STATED PROBLEM:
Beneath this sentence is a listing. Return its lines from the one containing "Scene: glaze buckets" through the last, exactly, and omit the pictures.

DATASET EXTRACT:
■ ■ ■ ■ ■ ■ ■
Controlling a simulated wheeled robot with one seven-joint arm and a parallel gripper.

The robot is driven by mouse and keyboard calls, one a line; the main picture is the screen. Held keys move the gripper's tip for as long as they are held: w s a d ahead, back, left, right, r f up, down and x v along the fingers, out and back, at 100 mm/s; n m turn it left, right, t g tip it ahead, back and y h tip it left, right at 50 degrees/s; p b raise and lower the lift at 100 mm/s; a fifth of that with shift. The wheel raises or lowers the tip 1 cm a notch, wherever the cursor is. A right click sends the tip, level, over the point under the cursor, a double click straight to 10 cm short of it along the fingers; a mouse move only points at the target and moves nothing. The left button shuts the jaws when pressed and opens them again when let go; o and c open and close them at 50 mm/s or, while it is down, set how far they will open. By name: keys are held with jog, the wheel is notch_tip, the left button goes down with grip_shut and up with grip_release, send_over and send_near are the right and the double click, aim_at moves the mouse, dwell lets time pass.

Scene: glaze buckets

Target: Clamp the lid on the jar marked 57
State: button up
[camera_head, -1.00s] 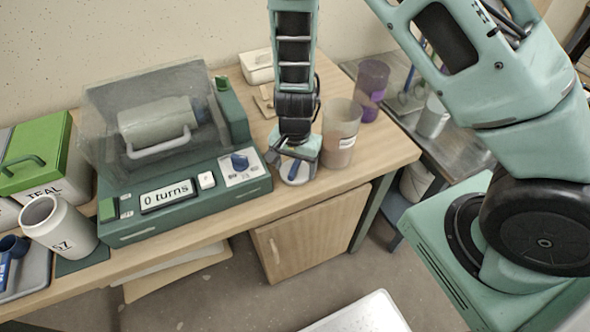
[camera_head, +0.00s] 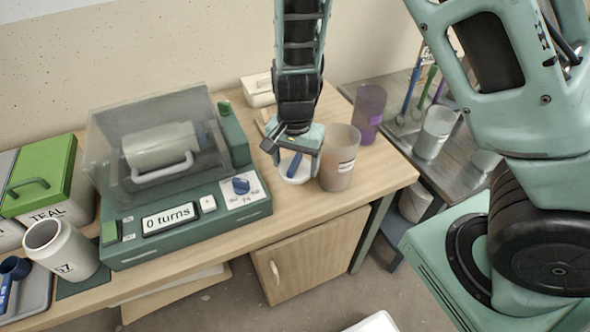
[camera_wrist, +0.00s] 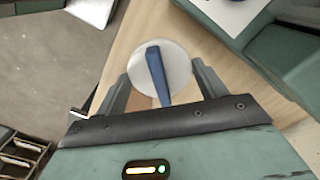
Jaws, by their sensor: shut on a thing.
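The jar marked 57 (camera_head: 66,256) is a white, open-mouthed jar on a dark green pad at the bench's left front, seen tilted, its number partly readable. The lid (camera_head: 299,167) is a white disc with a blue lever across its top. My gripper (camera_head: 296,155) is shut on the lid, with a finger on either side, and holds it just above the right part of the bench. In the wrist view the lid (camera_wrist: 176,62) sits between the fingertips (camera_wrist: 160,78), its blue lever pointing toward the palm. The lid is well to the right of the jar.
A green machine (camera_head: 190,238) reading "0 turns", with a clear cover over a pale cylinder, stands between lid and jar. A translucent beaker (camera_head: 338,165) is close right of my gripper; a purple cup (camera_head: 369,112) is behind. A green-lidded TEAL bucket (camera_head: 42,180) stands behind the jar.

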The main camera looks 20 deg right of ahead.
■ ■ ■ ■ ■ ■ ■
THE REPLY:
Scene: glaze buckets

Target: Clamp the lid on the jar marked 57
State: button up
[camera_head, -1.00s] 
[camera_head, +0.00s] 
[camera_wrist, +0.00s] 
Jaws, by their sensor: shut on a thing.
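The jar marked 57 (camera_head: 66,256) is a white, open-mouthed jar on a dark green pad at the bench's left front, seen tilted, its number partly readable. The lid (camera_head: 299,167) is a white disc with a blue lever across its top. My gripper (camera_head: 296,155) is shut on the lid, with a finger on either side, and holds it just above the right part of the bench. In the wrist view the lid (camera_wrist: 176,62) sits between the fingertips (camera_wrist: 160,78), its blue lever pointing toward the palm. The lid is well to the right of the jar.
A green machine (camera_head: 190,238) reading "0 turns", with a clear cover over a pale cylinder, stands between lid and jar. A translucent beaker (camera_head: 338,165) is close right of my gripper; a purple cup (camera_head: 369,112) is behind. A green-lidded TEAL bucket (camera_head: 42,180) stands behind the jar.

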The main camera looks 20 deg right of ahead.

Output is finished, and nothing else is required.